## INSTRUCTIONS TO FOLLOW:
Copy exactly, and only, the lines between the start of the entries below and the line containing "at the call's", both inclusive. Omit pictures.

────────────────

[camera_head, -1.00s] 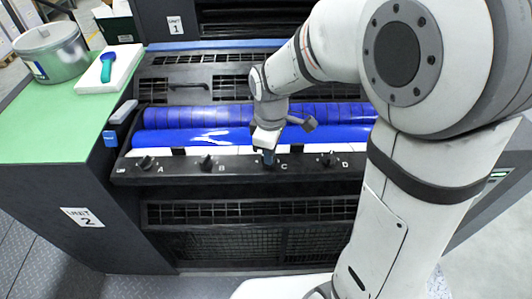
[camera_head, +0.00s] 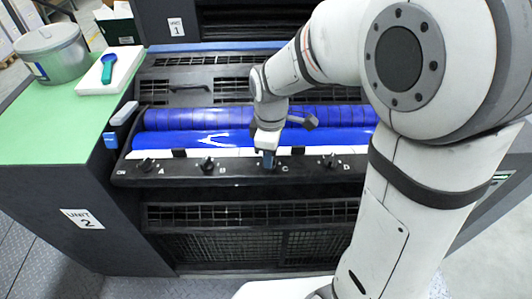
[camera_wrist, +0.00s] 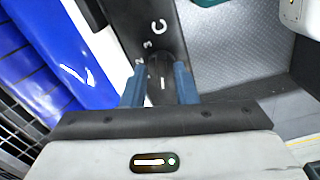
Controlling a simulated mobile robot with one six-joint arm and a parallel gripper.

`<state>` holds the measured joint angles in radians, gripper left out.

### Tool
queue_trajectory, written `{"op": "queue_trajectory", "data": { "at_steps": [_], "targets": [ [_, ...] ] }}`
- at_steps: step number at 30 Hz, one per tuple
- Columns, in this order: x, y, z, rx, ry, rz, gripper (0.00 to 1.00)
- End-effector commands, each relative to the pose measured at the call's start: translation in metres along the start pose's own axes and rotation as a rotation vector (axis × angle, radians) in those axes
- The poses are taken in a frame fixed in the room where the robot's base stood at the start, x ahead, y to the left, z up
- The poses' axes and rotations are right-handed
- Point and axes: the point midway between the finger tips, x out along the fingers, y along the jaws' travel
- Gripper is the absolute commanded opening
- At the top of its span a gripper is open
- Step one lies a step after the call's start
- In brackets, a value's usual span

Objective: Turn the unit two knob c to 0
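Unit two is the press in front of me, marked by a "UNIT 2" label (camera_head: 82,218). Its dark control bar (camera_head: 130,175) carries knobs A (camera_head: 147,165), B (camera_head: 207,164), C and D (camera_head: 329,161). My gripper (camera_head: 268,160) points down at knob C, beside the letter C, and hides most of that knob in the head view. In the wrist view my gripper's blue fingers (camera_wrist: 160,86) stand on either side of the dark knob C (camera_wrist: 160,70), apparently touching it. A white mark shows on the knob. The digits 2 and 3 show beside it; other digits are hidden.
Blue rollers (camera_head: 205,138) lie just behind the bar. A grille (camera_head: 225,245) is below the bar.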

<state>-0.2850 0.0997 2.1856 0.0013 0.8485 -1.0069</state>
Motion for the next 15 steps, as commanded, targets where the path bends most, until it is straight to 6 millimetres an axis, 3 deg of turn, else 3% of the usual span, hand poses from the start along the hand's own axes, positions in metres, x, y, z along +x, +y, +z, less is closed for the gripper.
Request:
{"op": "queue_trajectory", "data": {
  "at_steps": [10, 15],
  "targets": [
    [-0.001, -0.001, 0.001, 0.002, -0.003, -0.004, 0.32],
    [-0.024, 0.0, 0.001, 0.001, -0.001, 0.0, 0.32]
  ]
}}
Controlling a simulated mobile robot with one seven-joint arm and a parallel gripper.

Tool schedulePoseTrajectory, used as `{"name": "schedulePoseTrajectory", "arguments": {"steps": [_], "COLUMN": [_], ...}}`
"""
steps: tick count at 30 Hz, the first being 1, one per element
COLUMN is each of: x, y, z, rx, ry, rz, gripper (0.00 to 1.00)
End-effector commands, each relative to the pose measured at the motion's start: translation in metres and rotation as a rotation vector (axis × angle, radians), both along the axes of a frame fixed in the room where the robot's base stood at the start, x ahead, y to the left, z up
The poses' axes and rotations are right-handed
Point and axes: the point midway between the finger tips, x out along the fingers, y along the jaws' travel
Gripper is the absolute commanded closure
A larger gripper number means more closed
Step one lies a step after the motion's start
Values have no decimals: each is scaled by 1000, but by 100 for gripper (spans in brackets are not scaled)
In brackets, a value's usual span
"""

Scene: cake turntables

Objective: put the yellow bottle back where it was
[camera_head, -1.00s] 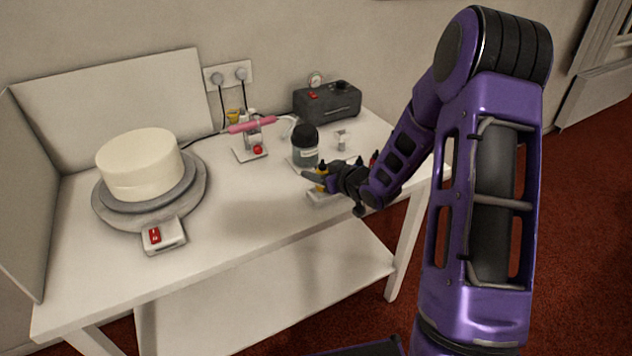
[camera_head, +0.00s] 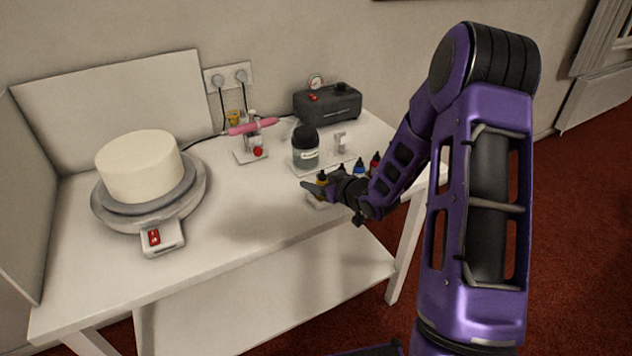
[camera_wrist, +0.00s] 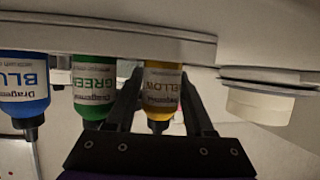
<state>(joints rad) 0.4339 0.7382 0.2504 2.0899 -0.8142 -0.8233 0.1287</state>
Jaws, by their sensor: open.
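The yellow bottle (camera_wrist: 161,92) shows upside down in the wrist view, its base at the white rack (camera_wrist: 110,32) beside the green bottle (camera_wrist: 93,85) and the blue bottle (camera_wrist: 26,90). My gripper (camera_wrist: 160,95) is open, with one finger on each side of the yellow bottle. I cannot tell whether the fingers touch it. In the head view only the dark cap and a bit of the yellow bottle (camera_head: 321,179) show past my gripper (camera_head: 312,188). The green bottle is hidden there. The blue bottle (camera_head: 359,169) and a red one (camera_head: 375,161) stand further right.
A dark-capped jar (camera_head: 305,148) stands behind the rack. A pink airbrush (camera_head: 253,127) rests on its stand, and a dark compressor (camera_head: 327,103) is at the back. A white cake (camera_head: 138,165) sits on a turntable (camera_head: 196,200) at left. The table's middle front is clear.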

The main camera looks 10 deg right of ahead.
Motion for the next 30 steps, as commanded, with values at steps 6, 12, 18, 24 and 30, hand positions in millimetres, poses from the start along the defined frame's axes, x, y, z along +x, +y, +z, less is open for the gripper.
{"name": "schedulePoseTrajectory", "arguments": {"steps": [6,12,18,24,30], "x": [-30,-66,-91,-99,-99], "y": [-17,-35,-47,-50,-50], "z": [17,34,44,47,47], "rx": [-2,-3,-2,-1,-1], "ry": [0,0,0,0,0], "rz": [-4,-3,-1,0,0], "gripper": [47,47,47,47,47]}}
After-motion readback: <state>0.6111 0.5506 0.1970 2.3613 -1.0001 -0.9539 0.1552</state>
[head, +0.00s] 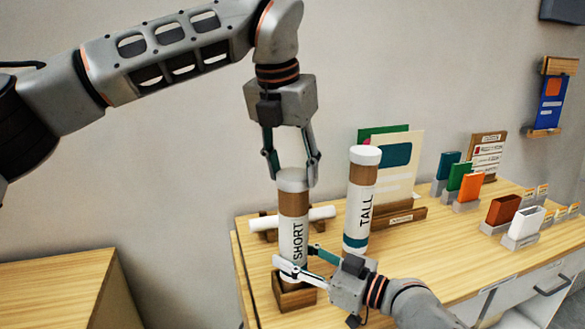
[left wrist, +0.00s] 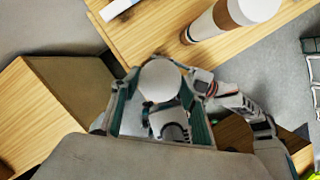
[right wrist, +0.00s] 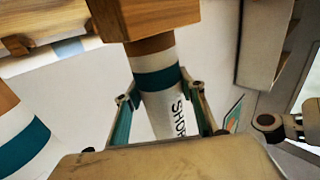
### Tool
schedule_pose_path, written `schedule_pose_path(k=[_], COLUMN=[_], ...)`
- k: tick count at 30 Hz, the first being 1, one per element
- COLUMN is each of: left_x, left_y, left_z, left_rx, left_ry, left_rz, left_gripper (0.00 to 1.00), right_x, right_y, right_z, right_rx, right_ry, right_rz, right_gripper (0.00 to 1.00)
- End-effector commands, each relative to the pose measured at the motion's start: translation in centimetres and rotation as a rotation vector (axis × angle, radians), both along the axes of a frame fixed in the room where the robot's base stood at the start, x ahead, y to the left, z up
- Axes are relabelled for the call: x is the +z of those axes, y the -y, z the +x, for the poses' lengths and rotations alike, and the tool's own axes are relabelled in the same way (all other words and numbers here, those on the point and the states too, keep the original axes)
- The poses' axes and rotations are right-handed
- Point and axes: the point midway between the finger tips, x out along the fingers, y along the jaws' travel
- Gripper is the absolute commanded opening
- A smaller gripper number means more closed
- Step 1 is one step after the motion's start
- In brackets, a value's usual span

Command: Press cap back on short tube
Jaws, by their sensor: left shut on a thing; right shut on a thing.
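The short tube (head: 293,232), white with a brown upper band and the word SHORT, stands upright in a small wooden block (head: 293,296). Its white cap (head: 292,180) is at the top of the tube, with no clear gap below it; I cannot tell how fully it is seated. My left gripper (head: 292,172) points down and is shut on the cap, whose round top shows in the left wrist view (left wrist: 159,80). My right gripper (head: 299,258) is shut on the lower part of the tube, just above the block; the right wrist view shows the tube (right wrist: 160,90) between its fingers.
The tall tube (head: 360,205) with its white cap stands close to the right. A white roll (head: 320,213) lies on a wooden rest behind. Cards in a wooden stand (head: 405,216) and several coloured holders are farther right. The table's (head: 430,262) left edge is near the block.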

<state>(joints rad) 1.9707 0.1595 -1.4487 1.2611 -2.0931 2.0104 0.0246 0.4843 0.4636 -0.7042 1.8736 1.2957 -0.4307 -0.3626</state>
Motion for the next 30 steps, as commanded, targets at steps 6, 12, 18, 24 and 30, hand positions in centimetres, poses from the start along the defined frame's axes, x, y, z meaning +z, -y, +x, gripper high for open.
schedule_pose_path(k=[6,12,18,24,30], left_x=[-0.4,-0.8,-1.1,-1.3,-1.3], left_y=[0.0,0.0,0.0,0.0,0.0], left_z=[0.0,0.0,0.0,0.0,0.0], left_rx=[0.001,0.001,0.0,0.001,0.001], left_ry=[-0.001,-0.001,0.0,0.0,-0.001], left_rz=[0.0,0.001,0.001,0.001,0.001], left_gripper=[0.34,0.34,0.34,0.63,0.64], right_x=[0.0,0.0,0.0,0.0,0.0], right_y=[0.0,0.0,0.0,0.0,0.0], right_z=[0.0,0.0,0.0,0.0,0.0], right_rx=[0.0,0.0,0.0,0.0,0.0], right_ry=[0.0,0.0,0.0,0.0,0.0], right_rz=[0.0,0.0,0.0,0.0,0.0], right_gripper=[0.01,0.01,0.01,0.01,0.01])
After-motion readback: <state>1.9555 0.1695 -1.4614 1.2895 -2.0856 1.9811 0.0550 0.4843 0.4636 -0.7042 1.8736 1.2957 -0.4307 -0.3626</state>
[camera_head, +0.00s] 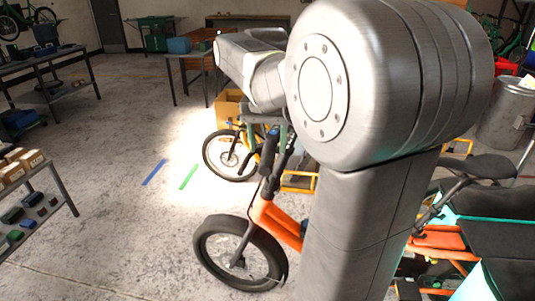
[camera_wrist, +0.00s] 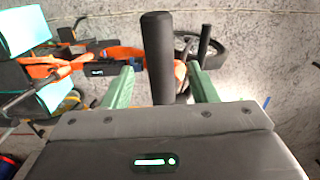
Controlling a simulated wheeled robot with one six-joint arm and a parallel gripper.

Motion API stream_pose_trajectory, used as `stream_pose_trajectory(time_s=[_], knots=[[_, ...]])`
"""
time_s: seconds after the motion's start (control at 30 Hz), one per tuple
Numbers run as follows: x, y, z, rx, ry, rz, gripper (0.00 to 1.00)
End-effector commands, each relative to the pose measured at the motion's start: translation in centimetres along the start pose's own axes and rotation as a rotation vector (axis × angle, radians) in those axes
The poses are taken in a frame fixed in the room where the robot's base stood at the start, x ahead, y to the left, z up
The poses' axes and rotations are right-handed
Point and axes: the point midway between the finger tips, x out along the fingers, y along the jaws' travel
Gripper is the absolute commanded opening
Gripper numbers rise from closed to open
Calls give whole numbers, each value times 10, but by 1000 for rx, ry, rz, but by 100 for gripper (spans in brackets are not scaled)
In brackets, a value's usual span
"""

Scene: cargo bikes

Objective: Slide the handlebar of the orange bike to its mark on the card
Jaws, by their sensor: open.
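The orange bike (camera_head: 277,222) stands in front of me in the head view, partly hidden behind my arm. Its handlebar shows as a dark upright grip (camera_head: 269,150) there. In the wrist view, a thick black handlebar grip (camera_wrist: 157,45) stands upright in the picture between the two green fingers of my gripper (camera_wrist: 160,70). The fingers are open, with a gap visible on each side of the grip. A second dark grip (camera_wrist: 204,42) shows farther off to the right. The orange frame (camera_wrist: 70,62) lies behind. I cannot make out the card or its mark.
A second bike with a dark front wheel (camera_head: 230,156) stands behind. A shelf with boxes (camera_head: 35,205) is at the left, and workbenches (camera_head: 45,72) are farther back. Blue tape (camera_head: 153,172) and green tape (camera_head: 188,176) mark the floor. The left-centre floor is clear.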

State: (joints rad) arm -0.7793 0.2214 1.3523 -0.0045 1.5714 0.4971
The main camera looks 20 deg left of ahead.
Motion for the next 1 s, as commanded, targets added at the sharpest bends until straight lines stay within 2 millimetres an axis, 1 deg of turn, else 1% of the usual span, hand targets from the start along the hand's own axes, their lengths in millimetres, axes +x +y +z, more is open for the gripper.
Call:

────────────────

## OUTPUT FOR THIS TASK:
[camera_head, -1.00s] 
[camera_head, +0.00s] 
[camera_wrist, +0.00s] 
Controlling a simulated mobile robot with one six-joint arm and a parallel gripper.

`<state>` holds the measured joint angles in radians, gripper left out.

### Tool
queue_trajectory, written `{"op": "queue_trajectory", "data": { "at_steps": [_], "targets": [ [_, ...] ] }}`
- at_steps: step number at 30 Hz, one per tuple
- Columns, in this order: x, y, z, rx, ry, rz, gripper (0.00 to 1.00)
- End-effector commands, each relative to the pose measured at the call's start: translation in metres along the start pose's own axes and rotation as a rotation vector (axis × angle, radians) in those axes

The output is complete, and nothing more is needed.